The Tree Still Reaches: A Plaque, A Parchment, and A Name Spoken Like Light

The plaque itself, engraved in white script on aged, warm wood-tone parchment, flanked by a solitary tree reaching skyward, is as intentional as its words. The tree does not droop. It reaches. Its branches extend upward and outward, as Moshope did, toward light, toward possibility, toward something beyond the frame. The torn parchment edges speak of the incompleteness that grief always carries, the ragged border between a life interrupted and the love that continues unbroken. Modupe & Dotun Olafunmiloye, mentors, co-parents, and witnesses to his life, gave Moshope a gift on his 26th birthday - not silence. Words. Words read aloud at his resting place, into the open air, because some people are owed the dignity of being spoken to, even still. Especially still. Your legacy lives on, Moshope. The candle burns.

"Moshope - bright with hopes, stitched with goals, overflowing with expectation.

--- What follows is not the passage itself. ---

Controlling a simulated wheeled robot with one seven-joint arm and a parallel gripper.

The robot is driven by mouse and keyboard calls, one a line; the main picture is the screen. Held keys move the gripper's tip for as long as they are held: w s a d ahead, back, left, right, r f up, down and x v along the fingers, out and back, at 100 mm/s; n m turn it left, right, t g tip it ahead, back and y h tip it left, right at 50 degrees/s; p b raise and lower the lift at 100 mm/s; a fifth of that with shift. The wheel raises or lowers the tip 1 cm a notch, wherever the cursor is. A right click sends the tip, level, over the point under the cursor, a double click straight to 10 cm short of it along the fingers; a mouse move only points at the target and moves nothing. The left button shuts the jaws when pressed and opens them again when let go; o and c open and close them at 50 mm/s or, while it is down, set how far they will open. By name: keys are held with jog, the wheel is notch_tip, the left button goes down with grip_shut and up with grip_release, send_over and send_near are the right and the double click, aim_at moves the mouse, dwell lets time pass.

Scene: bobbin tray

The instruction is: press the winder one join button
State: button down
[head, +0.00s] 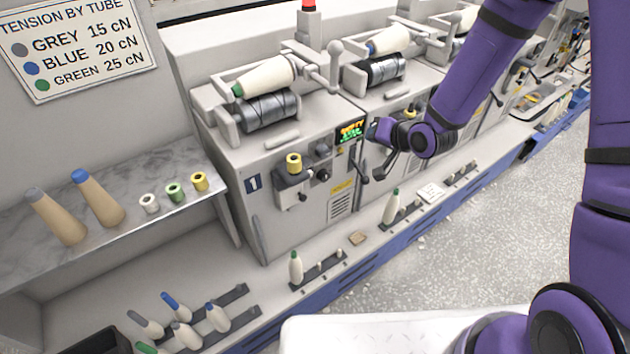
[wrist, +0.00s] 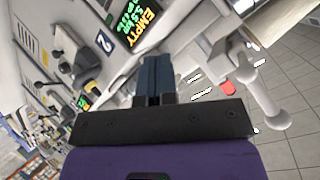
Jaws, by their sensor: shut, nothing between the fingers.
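Winder one (head: 285,225) is the near grey-white unit at centre left in the head view, with a blue "1" plate (head: 253,184) on its front. Its display (head: 350,131) is lit at the upper right of the front; in the wrist view the display (wrist: 135,20) reads "EMPTY". I cannot pick out the join button for sure. My gripper (head: 374,130) is shut and empty, just right of that display in the head view. In the wrist view its fingers (wrist: 156,72) are together and point past the display, and they hide part of the machine behind.
A shelf (head: 185,152) with cones and small bobbins is at left. The second winder (head: 405,85) adjoins at right. Floor (head: 470,235) in front is clear.

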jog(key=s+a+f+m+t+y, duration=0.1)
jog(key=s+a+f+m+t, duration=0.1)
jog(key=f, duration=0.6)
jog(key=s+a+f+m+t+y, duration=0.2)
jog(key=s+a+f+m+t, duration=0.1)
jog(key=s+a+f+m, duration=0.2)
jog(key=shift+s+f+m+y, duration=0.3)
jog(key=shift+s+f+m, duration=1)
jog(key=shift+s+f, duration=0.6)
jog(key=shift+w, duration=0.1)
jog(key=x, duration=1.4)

You carried tomorrow in your voice, unfolding your next steps like a map you were eager to share - every dream traced in light, every plan spoken with quiet certainty. You had a way of letting us see it too, the shimmer of what could be, the gentle courage of reaching forward, the joy of becoming.

And still we will never understand the silence where your laughter should be.

But this we know: God is love. We will never stop loving you. We will never stop remembering you. We will never stop cherishing the gift of time we held together.

On this special day and every day, we speak your name like a candle lit against the dark, On this special day - and always - In our hearts.

Your legacy lives on.

For, it is in Him we live, move and have our being."